To give you a sense of how party discipline works in some other democratic systems, at the party conference for the Conservatives currently taking place in the UK, the party’s leader, the Kemi Badenoch, announced that the Conservatives would commit to leaving the European Convention on Human Rights and repealing the Human Rights Act, enacted in 1997 under Tony Blair. The party believes these instruments have made it too difficult for the UK to address issues concerning asylum, immigration, deportation and the like. The decision to leave the ECHR was made in discussions among party leaders.

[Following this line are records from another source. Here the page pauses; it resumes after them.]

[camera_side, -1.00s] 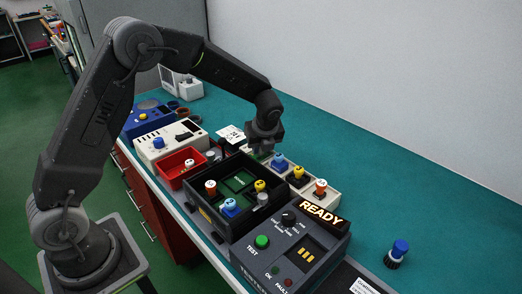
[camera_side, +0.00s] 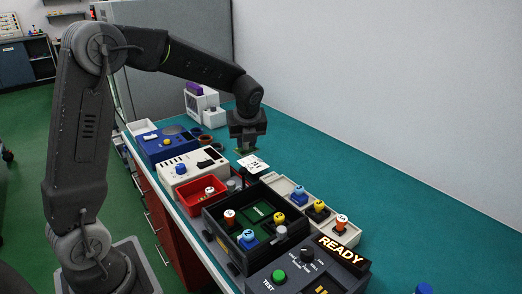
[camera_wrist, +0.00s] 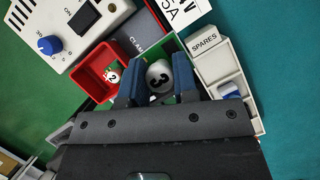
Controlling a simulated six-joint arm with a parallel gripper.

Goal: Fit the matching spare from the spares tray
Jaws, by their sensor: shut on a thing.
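My gripper (camera_side: 245,143) is shut on a spare and holds it raised above the bench, behind the black rack. In the wrist view the spare (camera_wrist: 158,74) has a white cap marked 3 and sits between the fingers; green shows around it. The spares tray (camera_wrist: 206,42) lies to its right, with a blue-topped spare in one compartment. In the side view the spares tray (camera_side: 345,239) holds blue (camera_side: 299,192), yellow (camera_side: 318,207) and orange-and-white (camera_side: 341,221) spares; its far end looks empty. The black rack (camera_side: 225,251) holds several modules around a green board.
A red bin (camera_side: 190,199) beside the rack holds a white-topped part. A white card (camera_side: 253,163) stands behind the rack. The test unit (camera_side: 262,270), with a lit READY sign (camera_side: 341,252), is at the front. The bench right of the tray is mostly clear.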

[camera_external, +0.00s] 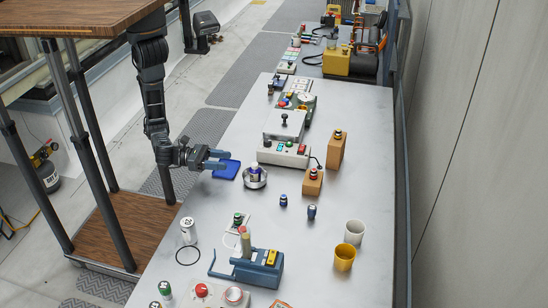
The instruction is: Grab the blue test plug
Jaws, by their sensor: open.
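Two small dark-blue plug-like pieces stand on the grey bench top (340,125): one, a blue plug (283,200), is near the middle, and another blue piece (311,211) stands a little to its right. A further white and blue piece sits in a round metal dish (256,182). I cannot tell from this view which is the test plug. My gripper (222,160) is open and empty at the bench's left side, its fingers pointing right toward the dish. It appears over or beside a flat blue pad (230,172), apart from both blue pieces.
A control box (284,155) with buttons stands behind the dish. Orange blocks (312,183) stand to the right. A white cup (354,231) and yellow cup (344,258) stand front right. A blue fixture (262,272) and white cylinder (188,230) are in front.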

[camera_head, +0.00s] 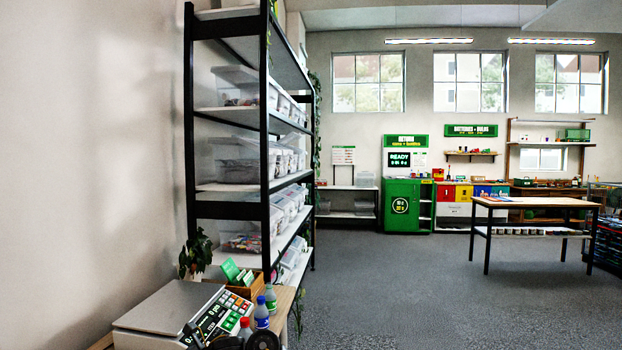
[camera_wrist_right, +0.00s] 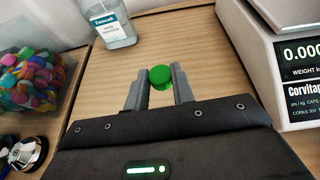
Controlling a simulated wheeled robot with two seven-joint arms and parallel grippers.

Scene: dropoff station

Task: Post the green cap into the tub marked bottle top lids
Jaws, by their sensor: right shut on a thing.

The point I want to flag is that the party has made this policy decision a part of the party manifesto, or party platform. Moreover, Badenoch has announced that the party will only permit candidates to run under its label if they support this commitment. People who oppose this commitment can remain party members, but they can’t run as a Conservative. Because the UK, like many democracies, does not have primary elections, the party’s leaders choose their nominees. Thus, the party can enforce its new commitment to leave the ECHR by controlling who runs under the party label in general elections. This is a powerful tool for party discipline that does not exist in the US (there are a few exceptional cases in which parties have legally succeeded in keeping candidates off the primary ballot for being too antithetical to the party’s policies, but these are exceptional cases in the US context).